> [Set problem] Retype exactly the lines below, starting with the line that contains "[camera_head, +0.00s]" and ending with the last line; leave out any pictures.

• • •

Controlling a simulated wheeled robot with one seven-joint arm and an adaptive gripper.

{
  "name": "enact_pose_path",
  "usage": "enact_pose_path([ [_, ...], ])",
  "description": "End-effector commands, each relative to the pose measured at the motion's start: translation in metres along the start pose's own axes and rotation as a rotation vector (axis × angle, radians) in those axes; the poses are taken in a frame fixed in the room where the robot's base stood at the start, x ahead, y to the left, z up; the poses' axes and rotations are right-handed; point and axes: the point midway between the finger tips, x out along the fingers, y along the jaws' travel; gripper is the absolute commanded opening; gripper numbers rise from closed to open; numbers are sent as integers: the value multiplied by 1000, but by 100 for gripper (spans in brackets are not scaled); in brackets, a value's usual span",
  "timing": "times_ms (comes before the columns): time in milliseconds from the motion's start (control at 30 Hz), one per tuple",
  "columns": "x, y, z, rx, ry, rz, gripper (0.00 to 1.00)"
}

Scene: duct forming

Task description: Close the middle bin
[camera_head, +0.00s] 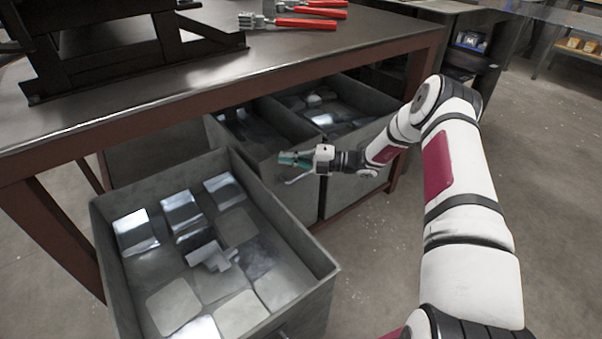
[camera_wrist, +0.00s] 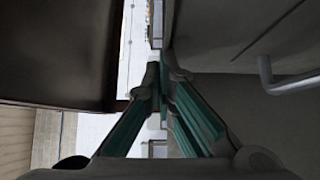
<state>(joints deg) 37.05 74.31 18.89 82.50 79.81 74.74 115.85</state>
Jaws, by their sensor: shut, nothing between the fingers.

• • •

> [Result for this exercise]
[camera_head, +0.00s] 
[camera_wrist, +0.00s] 
<state>(joints deg) 37.05 74.31 18.89 82.50 79.81 74.74 115.85</state>
Jaws, by their sensor: shut, nothing between the fingers.

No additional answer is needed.